Tuesday, September 8, 2009

Sizes matter

Curse the person who first decided that it would make a product more appealing to rename product sizes from the logical small, medium, and large to something more catchy. First they got rid of small and started sizes with medium, which was annoying enough. Then they started renaming the "large" size. At Wendy's, you can't get a large order of fries; you have to get a "biggie." (Or at least, that used to be the case; I haven't eaten at Wendy's in a while.) I refuse to say biggie. Once I ordered a large fries and the cashier asked, "You mean a biggie?" "Yeah."
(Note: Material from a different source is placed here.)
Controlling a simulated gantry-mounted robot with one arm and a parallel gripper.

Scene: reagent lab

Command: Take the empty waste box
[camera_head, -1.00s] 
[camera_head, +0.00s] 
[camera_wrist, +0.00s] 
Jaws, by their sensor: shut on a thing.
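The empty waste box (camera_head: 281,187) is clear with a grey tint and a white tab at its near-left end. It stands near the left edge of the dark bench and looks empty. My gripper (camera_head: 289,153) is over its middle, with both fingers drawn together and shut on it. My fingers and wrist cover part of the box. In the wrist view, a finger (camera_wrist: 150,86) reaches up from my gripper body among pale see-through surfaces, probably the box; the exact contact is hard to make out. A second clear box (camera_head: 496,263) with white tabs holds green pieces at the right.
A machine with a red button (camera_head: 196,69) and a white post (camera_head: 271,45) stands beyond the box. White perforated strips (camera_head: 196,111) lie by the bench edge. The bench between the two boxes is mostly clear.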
Then they started getting really crazy and just naming the sizes whatever they felt like. Starbucks was an early leader, with the famous "tall" drink being the smallest size on the menu (though I understand you can actually order a "short"). Then comes "grande," Spanish for "large," and finally "venti," Italian for "20" (the number of ounces in a cup). Who wants to have to figure out what size drink to order? Below is a clip from the movie "Role Models" in which a guy refuses to order using Starbucks's insane sizing system, which cracked me up. I also laughed at Burger King's coffee ad: "Comes in three easy-to-pronounce sizes."

I thought Starbucks was the worst until I ate at Coldstone's, where the sizes are "like it," "love it," and "gotta have it." Give me a break. I'm starting to think that companies do this, not in the relatively benign attempt to make their product sound more exciting, but simply to confuse the customer. Coldstone's wall menu shows pictures and descriptions for only the most expensive items -- you have to figure out that cheaper items (like normal ice cream, or ice cream with just one mix-in) aren't listed.